Nash equilibrium is:

\[\begin{align*} p_1 & = p_2 = C\\ C & = a - bQ\\ Q & = \frac{a - c}{b}\\ \end{align*}\]

And firms split output, so:

\[\begin{align*} q_1 & = q_2 = \frac{a -c}{2b}\\ \pi_1 & = 0 \\ \pi_2 & = 0 \\ \pi & = 0 \\ \end{align*}\]

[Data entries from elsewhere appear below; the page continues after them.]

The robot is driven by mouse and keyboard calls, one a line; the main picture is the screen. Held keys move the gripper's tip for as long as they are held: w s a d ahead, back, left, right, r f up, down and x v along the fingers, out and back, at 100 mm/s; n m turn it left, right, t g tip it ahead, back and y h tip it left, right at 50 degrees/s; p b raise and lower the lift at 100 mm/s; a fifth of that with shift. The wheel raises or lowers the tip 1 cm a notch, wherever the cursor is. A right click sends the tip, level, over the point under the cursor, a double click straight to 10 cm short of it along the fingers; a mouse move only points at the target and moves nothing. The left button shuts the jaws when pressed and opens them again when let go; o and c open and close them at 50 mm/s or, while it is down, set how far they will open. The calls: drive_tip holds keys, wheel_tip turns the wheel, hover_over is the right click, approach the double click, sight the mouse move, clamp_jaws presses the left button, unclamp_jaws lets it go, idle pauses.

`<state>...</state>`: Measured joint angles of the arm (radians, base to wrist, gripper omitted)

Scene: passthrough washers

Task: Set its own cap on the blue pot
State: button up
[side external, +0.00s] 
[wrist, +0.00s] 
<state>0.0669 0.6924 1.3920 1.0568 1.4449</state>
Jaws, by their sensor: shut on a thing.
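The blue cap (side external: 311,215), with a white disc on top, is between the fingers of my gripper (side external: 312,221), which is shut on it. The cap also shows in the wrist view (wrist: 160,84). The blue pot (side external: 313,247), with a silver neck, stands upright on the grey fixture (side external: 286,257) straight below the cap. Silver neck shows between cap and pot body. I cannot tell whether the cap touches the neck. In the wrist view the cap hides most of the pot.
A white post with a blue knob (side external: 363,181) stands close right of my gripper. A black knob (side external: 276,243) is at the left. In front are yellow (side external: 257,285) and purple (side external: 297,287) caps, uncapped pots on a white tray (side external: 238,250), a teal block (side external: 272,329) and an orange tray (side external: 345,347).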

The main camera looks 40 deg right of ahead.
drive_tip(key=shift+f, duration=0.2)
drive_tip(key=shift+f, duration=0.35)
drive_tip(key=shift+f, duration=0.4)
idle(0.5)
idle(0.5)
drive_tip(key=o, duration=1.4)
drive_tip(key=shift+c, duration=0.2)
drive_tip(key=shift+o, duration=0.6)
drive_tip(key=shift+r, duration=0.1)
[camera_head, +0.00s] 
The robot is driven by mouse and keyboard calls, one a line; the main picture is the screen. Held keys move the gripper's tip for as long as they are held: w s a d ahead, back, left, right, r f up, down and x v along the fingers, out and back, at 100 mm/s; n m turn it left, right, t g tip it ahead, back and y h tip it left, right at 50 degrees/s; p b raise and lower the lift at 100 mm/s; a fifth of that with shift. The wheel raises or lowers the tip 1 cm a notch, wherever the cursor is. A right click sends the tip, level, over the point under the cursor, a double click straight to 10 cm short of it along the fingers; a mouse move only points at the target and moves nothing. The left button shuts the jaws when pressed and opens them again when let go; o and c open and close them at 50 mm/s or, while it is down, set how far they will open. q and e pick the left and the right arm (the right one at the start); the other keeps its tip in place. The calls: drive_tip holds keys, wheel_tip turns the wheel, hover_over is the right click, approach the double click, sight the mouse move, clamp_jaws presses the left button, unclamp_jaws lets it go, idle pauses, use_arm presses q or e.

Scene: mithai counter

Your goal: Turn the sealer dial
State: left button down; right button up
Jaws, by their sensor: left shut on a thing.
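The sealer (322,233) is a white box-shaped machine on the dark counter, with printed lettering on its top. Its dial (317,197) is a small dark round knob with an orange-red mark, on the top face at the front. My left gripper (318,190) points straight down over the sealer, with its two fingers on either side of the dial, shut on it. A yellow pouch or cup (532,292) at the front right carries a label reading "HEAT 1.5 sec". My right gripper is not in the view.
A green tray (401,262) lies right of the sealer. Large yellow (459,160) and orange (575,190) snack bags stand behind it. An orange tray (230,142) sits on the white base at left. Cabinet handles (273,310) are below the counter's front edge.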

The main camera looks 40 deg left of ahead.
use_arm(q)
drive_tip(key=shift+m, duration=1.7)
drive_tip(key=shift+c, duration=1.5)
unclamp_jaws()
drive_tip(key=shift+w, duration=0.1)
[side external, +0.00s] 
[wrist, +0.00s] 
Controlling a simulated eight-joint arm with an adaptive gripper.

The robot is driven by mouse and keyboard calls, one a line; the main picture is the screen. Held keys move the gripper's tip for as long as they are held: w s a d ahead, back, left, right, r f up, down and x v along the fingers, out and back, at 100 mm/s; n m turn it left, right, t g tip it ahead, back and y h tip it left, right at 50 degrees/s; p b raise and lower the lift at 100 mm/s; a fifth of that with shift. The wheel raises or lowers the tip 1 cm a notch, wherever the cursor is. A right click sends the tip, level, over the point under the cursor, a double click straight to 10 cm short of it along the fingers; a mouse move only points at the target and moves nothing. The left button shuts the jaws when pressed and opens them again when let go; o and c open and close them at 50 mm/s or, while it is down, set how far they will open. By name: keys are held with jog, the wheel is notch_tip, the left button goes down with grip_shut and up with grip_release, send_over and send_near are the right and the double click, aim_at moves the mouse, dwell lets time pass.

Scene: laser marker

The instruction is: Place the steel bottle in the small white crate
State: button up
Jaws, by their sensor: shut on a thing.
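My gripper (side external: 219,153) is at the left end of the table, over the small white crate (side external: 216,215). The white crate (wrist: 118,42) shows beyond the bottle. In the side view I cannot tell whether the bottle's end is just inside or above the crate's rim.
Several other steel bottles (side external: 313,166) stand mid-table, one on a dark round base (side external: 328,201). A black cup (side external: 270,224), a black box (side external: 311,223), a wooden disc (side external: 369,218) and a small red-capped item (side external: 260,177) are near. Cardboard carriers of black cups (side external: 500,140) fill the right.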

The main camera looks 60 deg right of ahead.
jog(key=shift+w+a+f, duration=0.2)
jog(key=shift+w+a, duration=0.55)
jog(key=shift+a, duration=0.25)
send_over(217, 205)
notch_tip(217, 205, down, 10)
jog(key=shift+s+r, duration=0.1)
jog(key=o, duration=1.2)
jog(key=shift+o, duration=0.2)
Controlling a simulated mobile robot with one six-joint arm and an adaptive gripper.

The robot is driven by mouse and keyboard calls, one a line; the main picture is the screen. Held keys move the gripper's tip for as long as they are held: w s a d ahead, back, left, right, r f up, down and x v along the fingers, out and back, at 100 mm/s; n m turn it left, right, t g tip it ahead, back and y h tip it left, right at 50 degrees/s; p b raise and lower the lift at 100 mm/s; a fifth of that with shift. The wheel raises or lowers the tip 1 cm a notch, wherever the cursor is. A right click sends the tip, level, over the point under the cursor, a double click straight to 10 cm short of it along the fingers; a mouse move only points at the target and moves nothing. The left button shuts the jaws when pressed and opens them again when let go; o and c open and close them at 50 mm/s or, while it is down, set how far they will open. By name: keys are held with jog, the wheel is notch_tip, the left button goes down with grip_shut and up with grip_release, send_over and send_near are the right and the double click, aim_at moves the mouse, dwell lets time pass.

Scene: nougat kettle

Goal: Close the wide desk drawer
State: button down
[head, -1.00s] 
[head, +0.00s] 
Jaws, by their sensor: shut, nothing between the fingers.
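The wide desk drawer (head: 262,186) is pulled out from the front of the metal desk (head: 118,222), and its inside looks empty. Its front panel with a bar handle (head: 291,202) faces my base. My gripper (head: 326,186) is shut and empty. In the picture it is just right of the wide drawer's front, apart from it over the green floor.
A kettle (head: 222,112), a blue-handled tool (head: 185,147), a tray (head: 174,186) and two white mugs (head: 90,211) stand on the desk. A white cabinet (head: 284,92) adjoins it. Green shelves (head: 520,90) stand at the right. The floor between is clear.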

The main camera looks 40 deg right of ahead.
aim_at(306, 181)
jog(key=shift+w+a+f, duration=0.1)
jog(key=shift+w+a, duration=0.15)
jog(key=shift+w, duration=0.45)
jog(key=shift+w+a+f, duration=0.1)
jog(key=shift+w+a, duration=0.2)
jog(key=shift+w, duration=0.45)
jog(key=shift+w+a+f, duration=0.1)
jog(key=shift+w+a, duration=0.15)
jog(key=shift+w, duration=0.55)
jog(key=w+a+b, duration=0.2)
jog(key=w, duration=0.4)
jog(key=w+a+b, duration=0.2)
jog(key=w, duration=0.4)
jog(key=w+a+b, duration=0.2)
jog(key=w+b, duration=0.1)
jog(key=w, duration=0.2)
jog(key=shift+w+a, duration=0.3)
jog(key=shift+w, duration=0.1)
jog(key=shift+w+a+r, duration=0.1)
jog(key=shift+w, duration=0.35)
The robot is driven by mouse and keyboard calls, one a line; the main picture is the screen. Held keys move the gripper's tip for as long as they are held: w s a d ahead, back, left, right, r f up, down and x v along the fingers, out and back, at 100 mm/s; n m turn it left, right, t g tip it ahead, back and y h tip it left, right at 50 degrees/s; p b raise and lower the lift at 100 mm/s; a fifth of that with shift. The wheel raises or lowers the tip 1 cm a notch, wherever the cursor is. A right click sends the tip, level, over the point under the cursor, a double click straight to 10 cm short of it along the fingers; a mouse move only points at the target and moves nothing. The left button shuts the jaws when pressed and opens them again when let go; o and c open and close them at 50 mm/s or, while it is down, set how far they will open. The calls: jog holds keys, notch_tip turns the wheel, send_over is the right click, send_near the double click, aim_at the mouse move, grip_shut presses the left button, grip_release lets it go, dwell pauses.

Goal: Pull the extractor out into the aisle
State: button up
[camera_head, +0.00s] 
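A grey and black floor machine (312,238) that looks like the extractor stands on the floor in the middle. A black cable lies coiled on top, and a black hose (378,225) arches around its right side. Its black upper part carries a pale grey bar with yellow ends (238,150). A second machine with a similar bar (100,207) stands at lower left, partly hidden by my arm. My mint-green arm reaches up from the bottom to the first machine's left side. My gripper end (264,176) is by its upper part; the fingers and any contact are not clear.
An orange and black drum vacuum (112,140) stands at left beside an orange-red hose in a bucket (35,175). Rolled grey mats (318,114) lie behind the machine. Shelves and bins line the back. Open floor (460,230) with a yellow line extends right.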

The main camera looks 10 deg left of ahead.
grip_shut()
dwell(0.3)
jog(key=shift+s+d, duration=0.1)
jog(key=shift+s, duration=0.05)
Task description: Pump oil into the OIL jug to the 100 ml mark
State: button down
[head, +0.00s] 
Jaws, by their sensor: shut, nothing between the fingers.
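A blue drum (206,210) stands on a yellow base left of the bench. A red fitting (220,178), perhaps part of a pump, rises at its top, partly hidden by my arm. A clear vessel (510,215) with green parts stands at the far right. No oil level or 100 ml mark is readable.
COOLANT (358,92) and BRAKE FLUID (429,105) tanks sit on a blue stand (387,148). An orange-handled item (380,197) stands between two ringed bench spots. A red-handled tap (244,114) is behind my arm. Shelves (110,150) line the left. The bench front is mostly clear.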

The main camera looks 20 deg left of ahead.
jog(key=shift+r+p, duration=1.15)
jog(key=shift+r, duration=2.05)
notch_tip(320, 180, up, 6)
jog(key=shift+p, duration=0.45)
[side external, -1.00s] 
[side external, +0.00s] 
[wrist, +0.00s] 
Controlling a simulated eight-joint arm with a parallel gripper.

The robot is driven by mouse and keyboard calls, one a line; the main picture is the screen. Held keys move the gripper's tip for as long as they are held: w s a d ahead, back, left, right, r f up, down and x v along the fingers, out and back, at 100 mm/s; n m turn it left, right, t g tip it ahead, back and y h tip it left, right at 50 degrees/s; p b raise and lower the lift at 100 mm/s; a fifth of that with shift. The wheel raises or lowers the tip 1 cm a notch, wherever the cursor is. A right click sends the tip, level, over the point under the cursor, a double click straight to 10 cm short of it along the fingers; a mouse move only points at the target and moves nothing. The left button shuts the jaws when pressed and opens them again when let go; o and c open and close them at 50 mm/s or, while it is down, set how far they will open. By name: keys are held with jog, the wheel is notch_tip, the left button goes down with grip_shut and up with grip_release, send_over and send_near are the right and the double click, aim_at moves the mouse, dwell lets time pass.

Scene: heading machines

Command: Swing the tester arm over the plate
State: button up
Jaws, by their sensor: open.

\[\begin{align*} \pi_i & = [a - b(q_1 + q_2 + ... + q_n)]q_i - Cq_i = 0\\ \frac{\partial \pi_i}{\partial q_i} & = a - bq_1 - bq_2 - ... - bq_{i-1} - bq_{i+1} - bq_n - 2bq_i - C = 0\\ 0 & = a - \Sigma bq_i - bq_i - c\\ 0 & = a - bq_i(n + 1) - c\\ \end{align*}\]

Solving for $q^*_i$:

\[\begin{align*} q_i^* & = \frac{a - c}{b(n + 1)}\\ Q & = (\frac{n}{n + 1})(\frac{a - c}{b})\\ Q^* & = a - \frac{n}{n + 1}(a - c)\\ \end{align*}\] \[\begin{align*} Firm \pi & = \Big[a - (\frac{n}{n+1})(a - c)\Big]\frac{(a - c)}{b(n + 1)} - \frac{c(a - c)}{b(n + 1)}\\ Industry \pi & = n\Bigg[\bigg(a - (\frac{n}{n+1})(a - c)]\bigg)\frac{(a - c}{b(n + 1)} - \frac{c(a - c)}{b(n + 1)}\Bigg]\\ \end{align*}\]

Set $n=1$

\[\begin{align*} P & = a - \frac{1}{2}(a - c)\\ P^* & = \frac{a - c}{2}\\ q^* & = \frac{1}{2}(\frac{a - c}{b})\\ \end{align*}\]

Set $n=2$

\[\begin{align*} P & = a - \frac{2}{3}(a - c)\\ P^* & = \frac{a - 2c}{3}\\ q^* & = \frac{a - c}{3b}\\ \end{align*}\]

Set $n=\infty$

\[\begin{align*} P & = a - 1(a - c)\\ P^* & = c\\ Q & = (\frac{n}{n+1})(\frac{a - c}{b})\\ Q^* & = 1(\frac{a - c}{b})\\ \end{align*}\]

Notice that when you set $n = \infty$, the result gets you perfect competition.
Even more remarkable, only 2 firms gets you to competitive outcome in the Bertrand model.